> **WRITTEN TASK**: Repeat the whole of the data, keeping every detail the same.

>> start DATASET EXCERPTS

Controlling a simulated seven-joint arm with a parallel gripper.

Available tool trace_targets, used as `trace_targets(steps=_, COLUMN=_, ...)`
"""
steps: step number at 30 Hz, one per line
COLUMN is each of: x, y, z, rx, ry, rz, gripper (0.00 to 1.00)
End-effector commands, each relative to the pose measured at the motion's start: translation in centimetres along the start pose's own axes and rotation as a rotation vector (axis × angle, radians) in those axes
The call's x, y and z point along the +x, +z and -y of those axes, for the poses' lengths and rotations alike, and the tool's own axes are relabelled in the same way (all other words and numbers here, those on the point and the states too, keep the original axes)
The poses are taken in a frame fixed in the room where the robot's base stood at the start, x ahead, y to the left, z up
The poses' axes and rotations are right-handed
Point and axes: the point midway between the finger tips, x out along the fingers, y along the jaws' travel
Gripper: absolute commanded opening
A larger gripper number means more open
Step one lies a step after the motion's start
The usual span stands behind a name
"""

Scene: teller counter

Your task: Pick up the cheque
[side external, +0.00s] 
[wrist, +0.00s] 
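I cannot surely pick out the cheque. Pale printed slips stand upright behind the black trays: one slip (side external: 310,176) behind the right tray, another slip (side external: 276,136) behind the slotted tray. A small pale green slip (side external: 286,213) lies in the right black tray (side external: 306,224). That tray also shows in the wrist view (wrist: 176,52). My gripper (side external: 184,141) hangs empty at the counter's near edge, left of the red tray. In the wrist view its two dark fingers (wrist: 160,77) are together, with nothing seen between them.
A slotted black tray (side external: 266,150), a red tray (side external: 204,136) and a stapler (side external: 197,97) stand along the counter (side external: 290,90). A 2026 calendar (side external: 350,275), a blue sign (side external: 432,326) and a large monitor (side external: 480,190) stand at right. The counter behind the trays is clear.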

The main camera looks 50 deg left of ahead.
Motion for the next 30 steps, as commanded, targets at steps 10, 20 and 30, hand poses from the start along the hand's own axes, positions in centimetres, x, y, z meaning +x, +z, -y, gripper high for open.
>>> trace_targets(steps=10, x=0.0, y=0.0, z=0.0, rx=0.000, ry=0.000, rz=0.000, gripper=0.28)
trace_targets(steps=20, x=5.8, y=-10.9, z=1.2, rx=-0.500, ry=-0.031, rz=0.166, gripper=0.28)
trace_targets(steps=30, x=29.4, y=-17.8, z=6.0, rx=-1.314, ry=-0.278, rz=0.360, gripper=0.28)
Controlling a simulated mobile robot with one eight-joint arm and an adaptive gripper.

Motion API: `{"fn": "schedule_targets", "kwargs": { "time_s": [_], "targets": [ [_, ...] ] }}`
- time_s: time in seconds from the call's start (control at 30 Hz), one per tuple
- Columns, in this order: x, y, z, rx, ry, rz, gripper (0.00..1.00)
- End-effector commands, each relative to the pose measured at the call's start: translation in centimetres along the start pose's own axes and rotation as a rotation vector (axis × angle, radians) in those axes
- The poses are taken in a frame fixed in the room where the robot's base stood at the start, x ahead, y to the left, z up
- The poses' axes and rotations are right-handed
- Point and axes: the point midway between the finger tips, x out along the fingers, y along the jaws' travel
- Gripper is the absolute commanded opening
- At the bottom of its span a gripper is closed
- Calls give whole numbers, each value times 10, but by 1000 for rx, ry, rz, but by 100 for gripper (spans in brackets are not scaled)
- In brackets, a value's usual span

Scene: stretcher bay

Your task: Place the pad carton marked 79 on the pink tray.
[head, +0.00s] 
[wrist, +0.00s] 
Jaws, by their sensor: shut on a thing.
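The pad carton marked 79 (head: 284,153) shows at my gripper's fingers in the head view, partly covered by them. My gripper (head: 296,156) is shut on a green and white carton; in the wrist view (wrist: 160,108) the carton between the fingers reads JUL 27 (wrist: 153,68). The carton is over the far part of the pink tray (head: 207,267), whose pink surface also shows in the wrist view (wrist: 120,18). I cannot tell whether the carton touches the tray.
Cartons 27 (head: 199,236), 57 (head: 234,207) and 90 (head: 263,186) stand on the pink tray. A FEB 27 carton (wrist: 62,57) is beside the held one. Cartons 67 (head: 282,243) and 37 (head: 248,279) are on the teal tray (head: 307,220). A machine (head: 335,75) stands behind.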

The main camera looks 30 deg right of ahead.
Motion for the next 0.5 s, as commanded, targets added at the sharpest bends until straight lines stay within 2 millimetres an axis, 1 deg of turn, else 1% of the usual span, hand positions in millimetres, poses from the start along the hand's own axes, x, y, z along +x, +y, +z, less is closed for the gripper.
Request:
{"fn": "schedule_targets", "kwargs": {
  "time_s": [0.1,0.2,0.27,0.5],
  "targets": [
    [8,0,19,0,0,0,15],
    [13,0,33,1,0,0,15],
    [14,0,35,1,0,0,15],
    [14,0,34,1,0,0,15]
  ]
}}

>> end DATASET EXCERPTS

> **THE RESULT**:
Controlling a simulated seven-joint arm with a parallel gripper.

Available tool trace_targets, used as `trace_targets(steps=_, COLUMN=_, ...)`
"""
steps: step number at 30 Hz, one per line
COLUMN is each of: x, y, z, rx, ry, rz, gripper (0.00 to 1.00)
End-effector commands, each relative to the pose measured at the motion's start: translation in centimetres along the start pose's own axes and rotation as a rotation vector (axis × angle, radians) in those axes
The call's x, y and z point along the +x, +z and -y of those axes, for the poses' lengths and rotations alike, and the tool's own axes are relabelled in the same way (all other words and numbers here, those on the point and the states too, keep the original axes)
The poses are taken in a frame fixed in the room where the robot's base stood at the start, x ahead, y to the left, z up
The poses' axes and rotations are right-handed
Point and axes: the point midway between the finger tips, x out along the fingers, y along the jaws' travel
Gripper: absolute commanded opening
A larger gripper number means more open
Step one lies a step after the motion's start
The usual span stands behind a name
"""

Scene: teller counter

Your task: Pick up the cheque
[side external, +0.00s] 
[wrist, +0.00s] 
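I cannot surely pick out the cheque. Pale printed slips stand upright behind the black trays: one slip (side external: 310,176) behind the right tray, another slip (side external: 276,136) behind the slotted tray. A small pale green slip (side external: 286,213) lies in the right black tray (side external: 306,224). That tray also shows in the wrist view (wrist: 176,52). My gripper (side external: 184,141) hangs empty at the counter's near edge, left of the red tray. In the wrist view its two dark fingers (wrist: 160,77) are together, with nothing seen between them.
A slotted black tray (side external: 266,150), a red tray (side external: 204,136) and a stapler (side external: 197,97) stand along the counter (side external: 290,90). A 2026 calendar (side external: 350,275), a blue sign (side external: 432,326) and a large monitor (side external: 480,190) stand at right. The counter behind the trays is clear.

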The main camera looks 50 deg left of ahead.
Motion for the next 30 steps, as commanded, targets at steps 10, 20 and 30, hand poses from the start along the hand's own axes, positions in centimetres, x, y, z meaning +x, +z, -y, gripper high for open.
>>> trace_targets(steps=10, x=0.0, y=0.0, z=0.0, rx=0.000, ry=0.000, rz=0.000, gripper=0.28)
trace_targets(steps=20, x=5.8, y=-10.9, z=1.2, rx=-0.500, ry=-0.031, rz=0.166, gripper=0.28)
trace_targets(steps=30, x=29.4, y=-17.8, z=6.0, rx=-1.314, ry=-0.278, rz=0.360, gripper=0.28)
Controlling a simulated mobile robot with one eight-joint arm and an adaptive gripper.

Motion API: `{"fn": "schedule_targets", "kwargs": { "time_s": [_], "targets": [ [_, ...] ] }}`
- time_s: time in seconds from the call's start (control at 30 Hz), one per tuple
- Columns, in this order: x, y, z, rx, ry, rz, gripper (0.00..1.00)
- End-effector commands, each relative to the pose measured at the call's start: translation in centimetres along the start pose's own axes and rotation as a rotation vector (axis × angle, radians) in those axes
- The poses are taken in a frame fixed in the room where the robot's base stood at the start, x ahead, y to the left, z up
- The poses' axes and rotations are right-handed
- Point and axes: the point midway between the finger tips, x out along the fingers, y along the jaws' travel
- Gripper is the absolute commanded opening
- At the bottom of its span a gripper is closed
- Calls give whole numbers, each value times 10, but by 1000 for rx, ry, rz, but by 100 for gripper (spans in brackets are not scaled)
- In brackets, a value's usual span

Scene: stretcher bay

Your task: Place the pad carton marked 79 on the pink tray.
[head, +0.00s] 
[wrist, +0.00s] 
Jaws, by their sensor: shut on a thing.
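The pad carton marked 79 (head: 284,153) shows at my gripper's fingers in the head view, partly covered by them. My gripper (head: 296,156) is shut on a green and white carton; in the wrist view (wrist: 160,108) the carton between the fingers reads JUL 27 (wrist: 153,68). The carton is over the far part of the pink tray (head: 207,267), whose pink surface also shows in the wrist view (wrist: 120,18). I cannot tell whether the carton touches the tray.
Cartons 27 (head: 199,236), 57 (head: 234,207) and 90 (head: 263,186) stand on the pink tray. A FEB 27 carton (wrist: 62,57) is beside the held one. Cartons 67 (head: 282,243) and 37 (head: 248,279) are on the teal tray (head: 307,220). A machine (head: 335,75) stands behind.

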The main camera looks 30 deg right of ahead.
Motion for the next 0.5 s, as commanded, targets added at the sharpest bends until straight lines stay within 2 millimetres an axis, 1 deg of turn, else 1% of the usual span, hand positions in millimetres, poses from the start along the hand's own axes, x, y, z along +x, +y, +z, less is closed for the gripper.
Request:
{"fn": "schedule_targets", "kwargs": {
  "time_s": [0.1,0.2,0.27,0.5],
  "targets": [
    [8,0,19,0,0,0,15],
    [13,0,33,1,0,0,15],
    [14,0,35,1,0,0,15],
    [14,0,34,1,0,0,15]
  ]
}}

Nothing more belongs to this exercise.